My father’s death was the trauma and turning point of my life. It came just days before my eighth birthday. In accord with Jewish tradition, on four holidays over the next year I rose and stood in synagogue in prayer for the memorial Yizkor service in remembrance of the dad I still wanted to know. Though a matter of minutes, it was an eternity to a boy who, never daring to look up, burned with the self-consciousness of feeling that every eye in the congregation was on him, pitying him, distinctly the youngest, smallest person in the entire shul who no longer had a father.

My mother, a grief-stricken forty-year-old widow, inherited a business that meant next to nothing without my dynamic father, and a lot of money she knew absolutely nothing about managing. Cultured and stunning, she never remarried, devoting herself instead to being as much a father as mother to two sons. She exuded love and embodied decency, and when she died, at ninety-three, I was able to say that I did not have one bad memory of her.

I don’t have a bad memory of my father either, in part because I have so few. I still feel cheated.

I remember a “gent” with a sterling silver cigarette holder burning a “perfect” cigarette hole in the most elegant pair of slacks I have seen to this day. A mild-mannered man popping Tums in his mouth after every meal, and in-between. A hard-working man falling asleep during movies and having a favorite song because it was the only one he knew—
if I sang “the one I like” to him, which I did at his bedside. "In a quaint caravan, there's a lady they call the gypsy." I remember a pal who blindly took my side in every squabble. I remember a tender, loving father who called me, of all things, his “pussycat.”

I remember too little, and I waited too long to learn a lot about him. My mother told me she would have to “drag” him away on vacation. Dining with him in some idyllic setting, she saw a distant look come into his eyes. “Lou,” she said, “Are you enjoying yourself?” He looked at her and, his eyes asking for mercy, said, “Do you know what I could be making now?"

My Uncle George, who worked for my father during summer breaks from college and idolized him, said he and a three or four-man entourage of my father’s co-workers would struggle to keep up with him as he hurried along a small town street, turned abruptly to enter a restaurant, stepped to the bar, ordered coffee, swallowed two sips and left as abruptly as he entered, entourage hotfooting after. An hour later, my father would do it again—the hasty turn, the restaurant bar, the coffee, the two sips, the sudden exit. And that was nothing, my uncle recalled from his youth with fresh awe, compared to the fox my father whimsically bought as a pet!
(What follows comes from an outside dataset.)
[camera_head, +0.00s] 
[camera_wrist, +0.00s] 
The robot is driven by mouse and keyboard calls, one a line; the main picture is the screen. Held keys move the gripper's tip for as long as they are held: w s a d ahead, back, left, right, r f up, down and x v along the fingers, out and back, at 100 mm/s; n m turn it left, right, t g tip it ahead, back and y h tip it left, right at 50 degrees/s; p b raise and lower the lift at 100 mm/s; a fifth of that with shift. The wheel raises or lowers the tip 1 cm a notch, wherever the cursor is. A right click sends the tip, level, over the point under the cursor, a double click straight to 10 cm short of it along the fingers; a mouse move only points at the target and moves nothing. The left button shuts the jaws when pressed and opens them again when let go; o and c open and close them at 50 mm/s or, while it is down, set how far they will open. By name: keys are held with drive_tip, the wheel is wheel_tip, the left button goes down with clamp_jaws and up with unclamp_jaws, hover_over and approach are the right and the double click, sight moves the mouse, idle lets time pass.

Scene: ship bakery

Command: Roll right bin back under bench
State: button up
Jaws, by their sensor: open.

My cousin Elaine describes the excitement of the young cousins in Pittsburgh when, on the same day every week, they ran into a neighborhood grocery to see their names on the labels of the produce baskets “D. LOUIS FOX” shipped all the way from Wachula or Pompano Florida. "Elaine Peppers"… “Gloria Carrots"… “Samuel Cucumbers”!

By all accounts, he was a sweet, genteel man.

The punch and the prizes are not the same when your grandfather takes you to a father and son day.